*** Collected material

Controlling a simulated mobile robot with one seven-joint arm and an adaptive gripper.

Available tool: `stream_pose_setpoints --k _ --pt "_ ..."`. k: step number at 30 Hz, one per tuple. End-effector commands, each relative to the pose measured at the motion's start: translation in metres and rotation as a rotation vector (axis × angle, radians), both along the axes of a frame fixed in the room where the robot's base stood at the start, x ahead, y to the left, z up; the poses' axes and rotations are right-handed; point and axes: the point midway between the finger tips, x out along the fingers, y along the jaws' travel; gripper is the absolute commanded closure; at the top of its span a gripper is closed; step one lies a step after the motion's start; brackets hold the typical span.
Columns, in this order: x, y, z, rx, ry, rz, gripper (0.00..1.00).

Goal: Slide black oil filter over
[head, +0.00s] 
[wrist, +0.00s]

******

§ Given request
Repeat the lines above exactly.

§ Solution to this problem
Controlling a simulated mobile robot with one seven-joint arm and an adaptive gripper.

Available tool: `stream_pose_setpoints --k _ --pt "_ ..."`. k: step number at 30 Hz, one per tuple. End-effector commands, each relative to the pose measured at the motion's start: translation in metres and rotation as a rotation vector (axis × angle, radians), both along the axes of a frame fixed in the room where the robot's base stood at the start, x ahead, y to the left, z up; the poses' axes and rotations are right-handed; point and axes: the point midway between the finger tips, x out along the fingers, y along the jaws' travel; gripper is the absolute commanded closure; at the top of its span a gripper is closed; step one lies a step after the motion's start; brackets hold the typical span.
Columns, in this order: x, y, z, rx, ry, rz, gripper (0.00..1.00).

Goal: Slide black oil filter over
[head, +0.00s] 
[wrist, +0.00s]

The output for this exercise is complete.